Describe your writing process: schedule, environment, and inspirations abstract and material.
My mind takes me where it wants to go. So as a non-linear thinker, process is fleeting and I would rather be free to have useful and stupid thoughts than be a slave to a schedule. As I no longer work for others and I am an insomniac, my work hours often include time between 2am to 5am. I do put in many hours trying to round my ideas into cogent and alluring sentences and paragraphs. I never know where ideas come from. A friend made a joke 30 years ago and I used it as the basis of a chapter of my book and an award-winning short story.
We live in a small but wonderful apartment in Manhattan, thus my work area is more practical and compact than comfortable. We try to keep our library to 400 books, but we are willfully neglect about that number.
Walk me through your publishing process, from final draft to final product, and marketing.
I am sorry to disappoint but this will be terribly pedestrian. Almost everyone I know in the arts finds the business side odious. And as I have only completed one novel, my experience is limited. I have had short stories, poems, and photographs published, but that was purely a hit and miss proposition of submissions to selected publications.
But I am already thinking about the marketing for my work in progress, a satire on business, which I believe has commercial potential. I will ultimately want to appeal to an agent or a traditional publisher; thus I have been gathering bits that may help. My current publisher, Creativia, of my novel “Cousins’ Club” believes in free downloads as a means of marketing and 12,000 people have taken advantage. I have written poems for the first time in 45 years and had them published and I have photographs appearing in art magazines. I also participate in select on-line writing boards where the atmosphere is collegial, solicit reviews for my Amazon page, and appear at book events. I think of each as being one inch closer to my goal. Obviously I do not know how many inches will be needed.
Tell me about your support system online and IRL; who are your biggest cheerleaders?
My wife of 47 years is absurdly supportive. She’s an artist and an inveterate reader and we both understand our need to be creative. My friends and family have gone out of their way to help. Many have used their good names on social media to alert others of my work, others organized events, others submit reviews and buy books, and others offer literary advice.
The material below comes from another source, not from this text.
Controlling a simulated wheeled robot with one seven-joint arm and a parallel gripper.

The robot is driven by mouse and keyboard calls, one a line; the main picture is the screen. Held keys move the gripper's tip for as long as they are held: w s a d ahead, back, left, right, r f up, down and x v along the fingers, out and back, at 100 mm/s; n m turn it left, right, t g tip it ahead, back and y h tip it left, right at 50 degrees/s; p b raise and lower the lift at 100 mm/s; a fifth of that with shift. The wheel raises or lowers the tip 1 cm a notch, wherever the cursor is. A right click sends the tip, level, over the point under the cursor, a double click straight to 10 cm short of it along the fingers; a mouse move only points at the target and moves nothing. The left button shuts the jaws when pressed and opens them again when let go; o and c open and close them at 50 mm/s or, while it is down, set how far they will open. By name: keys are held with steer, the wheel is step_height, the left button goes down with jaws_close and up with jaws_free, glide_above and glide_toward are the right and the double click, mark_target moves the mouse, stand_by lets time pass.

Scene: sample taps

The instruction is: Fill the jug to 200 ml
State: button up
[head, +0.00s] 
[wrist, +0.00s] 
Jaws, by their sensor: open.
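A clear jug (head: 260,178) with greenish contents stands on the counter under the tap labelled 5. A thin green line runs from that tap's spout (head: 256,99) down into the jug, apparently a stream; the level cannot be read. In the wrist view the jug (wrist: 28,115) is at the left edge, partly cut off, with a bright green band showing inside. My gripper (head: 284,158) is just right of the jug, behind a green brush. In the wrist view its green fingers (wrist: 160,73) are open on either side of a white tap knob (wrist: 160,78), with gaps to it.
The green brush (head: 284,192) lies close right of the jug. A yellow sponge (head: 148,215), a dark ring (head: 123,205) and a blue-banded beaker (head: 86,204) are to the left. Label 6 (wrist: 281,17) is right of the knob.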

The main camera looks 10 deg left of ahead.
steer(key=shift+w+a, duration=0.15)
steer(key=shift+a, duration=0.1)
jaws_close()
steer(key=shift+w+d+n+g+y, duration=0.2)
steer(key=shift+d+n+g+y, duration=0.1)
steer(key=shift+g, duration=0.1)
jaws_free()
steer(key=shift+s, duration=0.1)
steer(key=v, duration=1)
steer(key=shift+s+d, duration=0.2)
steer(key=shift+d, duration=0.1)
I like to think of myself as a curmudgeon and lacking sentimentality, but I have been genuinely moved by the efforts of so many.
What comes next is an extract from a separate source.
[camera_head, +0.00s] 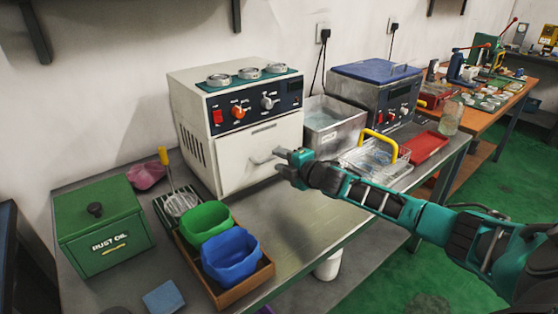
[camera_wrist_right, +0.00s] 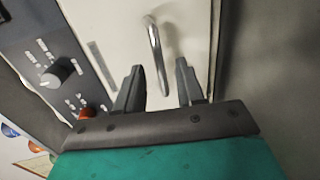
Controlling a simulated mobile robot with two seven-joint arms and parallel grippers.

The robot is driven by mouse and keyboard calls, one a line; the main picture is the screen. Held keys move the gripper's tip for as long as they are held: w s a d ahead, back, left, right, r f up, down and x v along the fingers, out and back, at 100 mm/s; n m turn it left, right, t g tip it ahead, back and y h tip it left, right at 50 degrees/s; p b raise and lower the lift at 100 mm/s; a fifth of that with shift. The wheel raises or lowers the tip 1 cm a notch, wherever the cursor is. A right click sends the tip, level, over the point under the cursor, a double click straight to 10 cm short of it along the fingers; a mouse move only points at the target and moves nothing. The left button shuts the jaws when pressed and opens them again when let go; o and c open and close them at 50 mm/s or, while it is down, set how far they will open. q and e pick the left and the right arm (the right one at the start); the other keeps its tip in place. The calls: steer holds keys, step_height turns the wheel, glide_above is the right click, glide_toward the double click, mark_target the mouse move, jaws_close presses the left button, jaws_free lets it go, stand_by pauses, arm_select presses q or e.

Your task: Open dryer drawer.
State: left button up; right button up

How does your life influence your writing and vice versa; how has your life prepared you for writing?
I have always been an independent spirit and thinker, whose benefits and limitations I have long understood and accepted. I approach things with a great ferocity which I think also appears in my work. Cautious people do not change the world. My creativity and my ability to analyze and connect disparate events and facts stood me well in business and in school. But my “I do not care about your arbitrary rules” has not. One boss used to say to me, “You’re not one of us.” To which I replied, “Why would I want to be.” Accordingly, why would I want to write what has been written or photograph what has already been shot.
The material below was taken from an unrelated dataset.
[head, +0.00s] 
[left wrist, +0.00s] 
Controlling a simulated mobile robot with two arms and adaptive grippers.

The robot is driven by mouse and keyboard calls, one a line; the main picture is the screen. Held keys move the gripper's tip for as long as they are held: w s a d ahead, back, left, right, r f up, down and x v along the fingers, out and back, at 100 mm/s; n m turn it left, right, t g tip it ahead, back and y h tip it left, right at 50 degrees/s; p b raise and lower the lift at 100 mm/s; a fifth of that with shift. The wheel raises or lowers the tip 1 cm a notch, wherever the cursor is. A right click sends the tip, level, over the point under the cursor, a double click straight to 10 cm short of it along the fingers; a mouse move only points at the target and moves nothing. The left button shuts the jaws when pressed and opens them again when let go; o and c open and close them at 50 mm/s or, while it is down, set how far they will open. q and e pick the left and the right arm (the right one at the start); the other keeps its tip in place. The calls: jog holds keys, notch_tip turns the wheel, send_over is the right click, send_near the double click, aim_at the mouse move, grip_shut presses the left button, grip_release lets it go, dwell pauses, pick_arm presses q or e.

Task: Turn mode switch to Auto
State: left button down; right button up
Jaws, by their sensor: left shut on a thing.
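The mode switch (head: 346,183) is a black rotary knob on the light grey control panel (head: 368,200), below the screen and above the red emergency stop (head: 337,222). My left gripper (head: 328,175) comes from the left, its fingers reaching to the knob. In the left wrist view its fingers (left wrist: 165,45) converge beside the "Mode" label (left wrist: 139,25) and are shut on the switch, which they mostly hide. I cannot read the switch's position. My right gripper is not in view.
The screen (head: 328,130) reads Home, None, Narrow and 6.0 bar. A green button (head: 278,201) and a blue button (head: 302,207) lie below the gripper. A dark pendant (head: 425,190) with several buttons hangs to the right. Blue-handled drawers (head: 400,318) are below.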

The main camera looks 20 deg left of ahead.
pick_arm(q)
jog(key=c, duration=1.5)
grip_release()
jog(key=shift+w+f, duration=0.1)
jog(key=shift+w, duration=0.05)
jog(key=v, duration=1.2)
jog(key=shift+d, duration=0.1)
What do you love most about your creativity?
I apply creativity to every aspect of my life. There are few things I do as routine, for I think how can I do this differently. They call it conventional wisdom because it comes from drunks at conventions.
Writing is problem solving. How can I create characters that are true to their purpose but are still different, vivid, and believable? How do I create dialogue that is witty and distinct, yet propels the story? How do I create events that are new and fresh, yet relevant and germane of the story? How do I create consequences for people’s actions that the reader will accept? As I write satire, how do I amuse a reader for hundreds of pages? I embrace all these challenges and quietly celebrate every victory. But you can never become smug, because the next sentence is just a keystroke away.